Candes Saint-Martin, my favourite spot in La Touraine.

Sunday 12 January 2014

Which came first?

 … And I don’t mean the chicken or the egg. I’m talking about the ‘Cordon Bleu’, a traditional veal recipe and also a way to describe an excellent and refined cook. According to Wikipedia, it could be both. If the dish came first, the name comes from the blue ribbons the ‘inventor’ used to hold the meat together. A bit unlikely, because I suspect a blue ribbon would leave unappetizing blue marks on the cooked meat. Another possibility is that it was invented by a student of the 19th century ‘Cordon Bleu’ cooking academy.

Whatever the origin, it is one of my mother’s favourite dishes. So I decided to make a Cordon Bleu for Sunday lunch. Although you can get them ready-to-bake at our local supermarket, I prefer to make them myself. In the supermarket version the main ingredient of the Cordon Bleu, a lean veal scallop, is often replaced by fat and stringy pork scallops, in order to keep the price down. The coating of breadcrumbs is perfect to disguise the inferior quality of the meat.

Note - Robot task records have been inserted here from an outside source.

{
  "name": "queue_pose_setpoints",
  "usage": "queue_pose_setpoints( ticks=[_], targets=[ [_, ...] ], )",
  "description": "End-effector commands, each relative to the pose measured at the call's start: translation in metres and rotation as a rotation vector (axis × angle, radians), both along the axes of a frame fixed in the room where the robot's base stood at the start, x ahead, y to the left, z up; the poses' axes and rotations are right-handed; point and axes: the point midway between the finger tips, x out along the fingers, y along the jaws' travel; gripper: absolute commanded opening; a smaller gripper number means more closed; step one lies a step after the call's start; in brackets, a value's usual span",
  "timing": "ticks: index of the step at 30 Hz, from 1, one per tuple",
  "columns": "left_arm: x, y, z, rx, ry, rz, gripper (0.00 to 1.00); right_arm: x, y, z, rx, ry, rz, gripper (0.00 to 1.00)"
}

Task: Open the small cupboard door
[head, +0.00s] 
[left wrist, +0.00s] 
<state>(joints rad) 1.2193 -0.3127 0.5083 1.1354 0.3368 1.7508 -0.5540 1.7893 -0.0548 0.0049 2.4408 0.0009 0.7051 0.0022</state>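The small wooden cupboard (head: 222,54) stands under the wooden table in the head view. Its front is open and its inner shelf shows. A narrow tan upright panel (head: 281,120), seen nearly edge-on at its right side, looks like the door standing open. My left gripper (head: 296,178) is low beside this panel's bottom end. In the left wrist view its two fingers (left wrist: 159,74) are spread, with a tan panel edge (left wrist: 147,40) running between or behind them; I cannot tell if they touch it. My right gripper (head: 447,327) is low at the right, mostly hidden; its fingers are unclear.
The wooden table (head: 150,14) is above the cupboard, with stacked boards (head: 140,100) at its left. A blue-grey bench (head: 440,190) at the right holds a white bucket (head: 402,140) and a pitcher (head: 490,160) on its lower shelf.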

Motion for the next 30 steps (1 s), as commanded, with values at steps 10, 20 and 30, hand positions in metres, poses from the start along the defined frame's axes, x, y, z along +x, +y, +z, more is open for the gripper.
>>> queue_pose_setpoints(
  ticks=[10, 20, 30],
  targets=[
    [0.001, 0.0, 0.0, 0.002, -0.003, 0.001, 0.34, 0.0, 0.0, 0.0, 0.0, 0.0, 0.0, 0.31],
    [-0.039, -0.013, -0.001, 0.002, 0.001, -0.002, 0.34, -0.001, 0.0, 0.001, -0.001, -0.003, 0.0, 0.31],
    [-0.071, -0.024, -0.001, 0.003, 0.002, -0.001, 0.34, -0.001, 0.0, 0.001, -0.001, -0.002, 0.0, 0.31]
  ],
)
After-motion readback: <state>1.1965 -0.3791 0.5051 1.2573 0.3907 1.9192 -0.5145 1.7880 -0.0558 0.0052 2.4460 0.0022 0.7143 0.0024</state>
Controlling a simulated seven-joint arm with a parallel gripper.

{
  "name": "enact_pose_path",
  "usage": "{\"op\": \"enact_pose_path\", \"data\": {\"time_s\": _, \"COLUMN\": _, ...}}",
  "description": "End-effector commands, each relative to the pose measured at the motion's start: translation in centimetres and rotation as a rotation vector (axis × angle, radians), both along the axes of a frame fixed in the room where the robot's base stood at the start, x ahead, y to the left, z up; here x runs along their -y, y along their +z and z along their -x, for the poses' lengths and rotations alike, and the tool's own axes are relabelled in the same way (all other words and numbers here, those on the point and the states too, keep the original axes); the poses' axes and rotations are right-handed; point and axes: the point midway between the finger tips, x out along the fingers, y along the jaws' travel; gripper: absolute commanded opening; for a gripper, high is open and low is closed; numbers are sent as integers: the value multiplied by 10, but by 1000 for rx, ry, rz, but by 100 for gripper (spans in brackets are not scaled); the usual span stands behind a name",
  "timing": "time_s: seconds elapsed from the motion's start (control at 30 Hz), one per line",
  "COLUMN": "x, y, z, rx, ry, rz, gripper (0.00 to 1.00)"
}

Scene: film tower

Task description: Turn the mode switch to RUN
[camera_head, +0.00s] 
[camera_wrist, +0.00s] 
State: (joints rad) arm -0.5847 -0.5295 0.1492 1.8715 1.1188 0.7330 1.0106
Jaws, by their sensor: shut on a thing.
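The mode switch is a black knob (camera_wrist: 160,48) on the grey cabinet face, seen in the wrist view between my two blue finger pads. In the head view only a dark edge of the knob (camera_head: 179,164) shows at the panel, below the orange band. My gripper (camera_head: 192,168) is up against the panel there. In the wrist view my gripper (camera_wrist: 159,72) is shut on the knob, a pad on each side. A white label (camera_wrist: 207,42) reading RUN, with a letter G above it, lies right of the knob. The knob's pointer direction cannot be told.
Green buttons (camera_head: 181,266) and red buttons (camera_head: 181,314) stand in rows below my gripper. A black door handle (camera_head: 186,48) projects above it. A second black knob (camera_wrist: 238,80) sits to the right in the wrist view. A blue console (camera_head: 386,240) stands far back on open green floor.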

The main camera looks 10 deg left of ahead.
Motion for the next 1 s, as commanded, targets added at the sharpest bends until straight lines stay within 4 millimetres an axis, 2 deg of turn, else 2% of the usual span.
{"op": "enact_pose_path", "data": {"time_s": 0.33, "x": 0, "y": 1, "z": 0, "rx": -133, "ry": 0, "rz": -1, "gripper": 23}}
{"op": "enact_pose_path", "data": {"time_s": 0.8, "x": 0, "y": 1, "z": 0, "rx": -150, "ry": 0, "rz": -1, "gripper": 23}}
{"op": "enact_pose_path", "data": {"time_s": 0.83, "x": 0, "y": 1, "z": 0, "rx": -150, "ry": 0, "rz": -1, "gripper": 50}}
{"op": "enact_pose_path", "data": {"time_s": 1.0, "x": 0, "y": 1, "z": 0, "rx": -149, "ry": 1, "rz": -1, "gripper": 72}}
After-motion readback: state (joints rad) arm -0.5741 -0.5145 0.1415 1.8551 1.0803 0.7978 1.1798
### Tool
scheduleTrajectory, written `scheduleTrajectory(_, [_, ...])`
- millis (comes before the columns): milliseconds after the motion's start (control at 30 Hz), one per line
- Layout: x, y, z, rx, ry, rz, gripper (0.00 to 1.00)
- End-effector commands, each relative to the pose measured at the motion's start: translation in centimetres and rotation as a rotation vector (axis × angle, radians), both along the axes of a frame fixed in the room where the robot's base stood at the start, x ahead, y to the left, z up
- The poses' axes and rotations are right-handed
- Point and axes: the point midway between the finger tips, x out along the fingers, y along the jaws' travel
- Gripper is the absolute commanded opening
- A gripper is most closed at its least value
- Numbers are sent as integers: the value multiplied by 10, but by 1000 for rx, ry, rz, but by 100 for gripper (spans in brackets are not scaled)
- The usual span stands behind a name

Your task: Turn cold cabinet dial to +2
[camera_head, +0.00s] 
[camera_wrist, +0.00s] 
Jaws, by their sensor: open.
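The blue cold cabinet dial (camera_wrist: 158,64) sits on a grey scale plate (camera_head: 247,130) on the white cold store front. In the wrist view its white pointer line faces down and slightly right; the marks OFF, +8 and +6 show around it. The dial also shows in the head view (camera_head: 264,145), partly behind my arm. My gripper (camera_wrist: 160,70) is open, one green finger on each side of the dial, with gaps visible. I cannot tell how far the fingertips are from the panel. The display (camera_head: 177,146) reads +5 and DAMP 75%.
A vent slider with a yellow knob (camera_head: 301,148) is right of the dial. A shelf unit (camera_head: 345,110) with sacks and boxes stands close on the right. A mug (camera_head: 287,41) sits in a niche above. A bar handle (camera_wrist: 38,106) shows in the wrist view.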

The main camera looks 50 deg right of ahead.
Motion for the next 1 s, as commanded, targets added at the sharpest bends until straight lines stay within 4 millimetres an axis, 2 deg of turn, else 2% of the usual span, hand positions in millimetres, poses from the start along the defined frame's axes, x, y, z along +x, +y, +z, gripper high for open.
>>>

So, here’s my version of the famous ‘Cordon Bleu’:

Ingredients, serves two:


  • 2 lean and thinly sliced veal scallops
  • 2 slices of cured Italian Ham
  • 2 hands’ full of grated Gruyere cheese
  • 1 free-range egg
  • 4 tablespoons of breadcrumbs
  • 50 gr. of butter
  • 6-8 wooden toothpicks

Put a slice of cured ham on each slice of veal and cover it partly with a handful of grated cheese. Fold or roll the veal slices into a tight package. Seal the edges using three or four toothpicks.






Roll the packages in the beaten egg and the breadcrumbs. Melt the butter and bake the Cordon Bleu on a low heat. Don’t let the breadcrumb coating get too dark. Three to four minutes on each side should do it. Serve with boiled potatoes and green peas, sautéed in butter to which you have added a chopped onion, pepper, salt, thyme and a dash of sugar. Bon appétit!

7 comments:

Amanda said...

Your mother is so right to love this dish. Perfect meal for a sunday lunch. Bon appetit! (it is 1.24 pm your time).

chm said...

It sounds delicious and seems somewhat easy to make. I think chicken or turkey could be substituted for veal since the latter is so expensive in the U.S. when available.

Bob said...

Looks easy enought. We'll give a try. You didn't show the finished product!?,

chm said...

Before the Revolution, the highest French decoration was the Order of the Holy Ghost created by Henri III. Here is what Wikipedia says about it:
"The insignia consisted of a collar of alternating crowned Hs, trophies, and flaming heraldic flints, from which hung a Maltese cross azure lined argent, on which a dove descending from Heaven argent was shown. Fleurs-de-lys appear between the arms of the crosses, and pearls are placed on the tips of the cross. The sash was blue (hence the expression "cordon bleu" to mean something of first class)."

Napoléon replaced this order with the Légion d'Honneur. So I think nowadays you could say that a first class somebody or something is a "cordon rouge".

Louise said...

Thank you for this Martine, I haven't made this old favourite for some years but it is now on this week's menu!

Jean said...

Delicious!
And it looks easy enough for us to try. Veal is not easy to come by in our part of the UK but one local supermarket has it occasionally. I shall keep my eyes open for some!

ladybird said...

Nadege, We enjoyed last week's Sunday lunch. It was a real treat :) My other still has a healthy appetite and loves these 'traditionals'.

Chm, I knew you would come up with an explanation. Now I know where the Mumm's Cordon Rouge Champagne gets its noble name from!

Bob, Sorry, but when I'm cooking at my mother's (the finishing touches) I don't take my camera with me. But I'm sure you'll enjoy it. Jut try it, and you will see.

Louise, You're welcome! Can you get veal in Australia? I know that in some countries it is so 'not done' to eat veal ... or horse meat.

Jean, As chm pointed out, you can use turkey or chicken ... or even some lean pork. But nothing beats veal, of course.